У кого-то вдохновение, муза приходят в процессе работы, когда он берет кисть – и начинает «мазать». Он творит спонтанно – а потом к произведению подгоняет философию. Я же делаю работы медленно. Могу полгода ходить вокруг да около: выстраиваю композицию в голове, делаю наброски, подвожу к листовому варианту – и делаю. Вот и вся муза.
В искусстве я не стремлюсь быть учителем – я просто делаю то, что хочу. Но внутренний тормоз обязан быть. Я не должен рисовать насилие, порнографию. А зачастую на подобной «желтизне» вроде целующихся ментов в наше время и строится искусство. Жареное социальное искусство. И сейчас за это даже ругать не будут – власть решает другие вопросы. Если бы были отклики со стороны власти – другое дело. Но их нет.
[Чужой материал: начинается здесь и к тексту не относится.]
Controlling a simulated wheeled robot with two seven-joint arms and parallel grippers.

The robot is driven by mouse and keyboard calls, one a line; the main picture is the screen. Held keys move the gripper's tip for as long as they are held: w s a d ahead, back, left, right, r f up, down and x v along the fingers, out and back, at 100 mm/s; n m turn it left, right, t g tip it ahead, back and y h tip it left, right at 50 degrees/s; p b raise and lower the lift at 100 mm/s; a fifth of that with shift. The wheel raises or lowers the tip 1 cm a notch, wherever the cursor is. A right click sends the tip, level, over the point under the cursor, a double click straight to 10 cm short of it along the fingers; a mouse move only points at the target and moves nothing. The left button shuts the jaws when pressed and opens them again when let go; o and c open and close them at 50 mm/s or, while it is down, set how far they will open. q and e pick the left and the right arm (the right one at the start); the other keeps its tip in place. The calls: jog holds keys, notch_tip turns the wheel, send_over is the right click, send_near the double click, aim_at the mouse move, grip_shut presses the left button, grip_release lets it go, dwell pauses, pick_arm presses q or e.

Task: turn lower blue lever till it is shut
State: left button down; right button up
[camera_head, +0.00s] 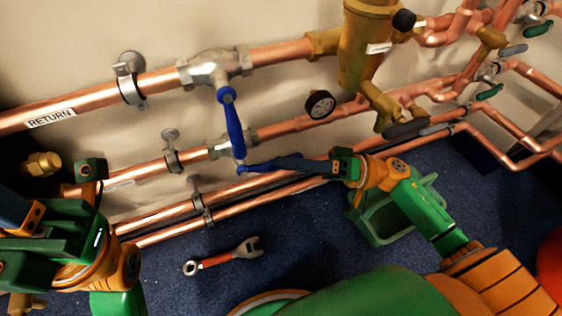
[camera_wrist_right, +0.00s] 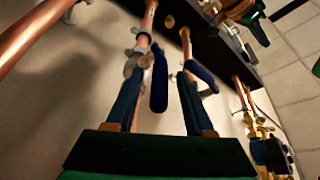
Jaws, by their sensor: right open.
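The lower blue lever (camera_head: 257,166) sticks out to the right from the lower valve (camera_head: 222,147), close to level. The upper blue lever (camera_head: 232,122) hangs down from the upper valve (camera_head: 213,67), its tip near the lower valve. My right gripper (camera_head: 290,162) comes from the right along the lower lever, covering its far end. In the right wrist view its fingers (camera_wrist_right: 160,95) are apart, with one blue handle between them and another by the right finger. I cannot tell contact. My left gripper (camera_head: 50,235) is at the lower left, its jaws unclear.
Copper pipes run along the wall, with clamps and a pressure gauge (camera_head: 319,104). A brass filter body (camera_head: 366,45) stands at the upper right. A wrench (camera_head: 222,257) lies on the blue floor. A green crate (camera_head: 378,230) stands beneath my right arm.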

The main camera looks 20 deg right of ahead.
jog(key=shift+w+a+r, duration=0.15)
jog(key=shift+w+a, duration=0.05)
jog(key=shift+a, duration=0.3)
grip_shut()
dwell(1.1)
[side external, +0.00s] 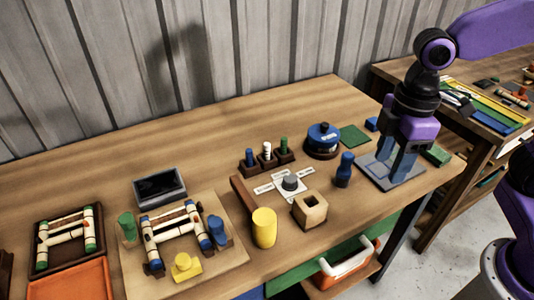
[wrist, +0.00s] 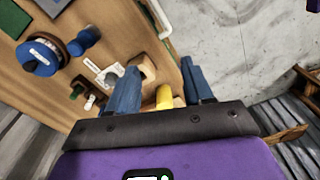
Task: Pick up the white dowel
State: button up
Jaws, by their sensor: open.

Постепенно я ухожу от социализированных серий – бесполезно стучать в окно, если знаешь, что не достучишься. Социальное искусство было всегда, оно выражало чей-либо протест. Но есть другое искусство – вечное. Оно говорит о любви, детстве, материнстве, старости – о жизни в ее нематериальных проявлениях, а не о вечном труде и нерушимой связи с обществом. Поэтому мне все ближе детская тема. Может быть, это в силу возраста, но мне так нравится. А сейчас я начинаю делать серию «Студенчество».
Не люблю разговоров о том, являюсь ли я патриотом своей Родины. Я слишком часто слышу слово патриотизм. Меня иногда обвиняют в том, что я «услал» своего ребенка за рубеж. А что в этом такого? Герцен делал революцию из Лондона, Горький жил на Капри, Чехов был частым гостем в Италии.
И вообще: что такое родина? Если это государство, то я не был патриотом при советской власти и не являюсь им сейчас. Потому что государства функция, даже самого либерального, – держать в узде и подавлять. Родина – это страна? На мой взгляд, если нам приятно общаться – мы одна страна. Если нет – мы разные страны. Поэтому моя родина – дом и друзья.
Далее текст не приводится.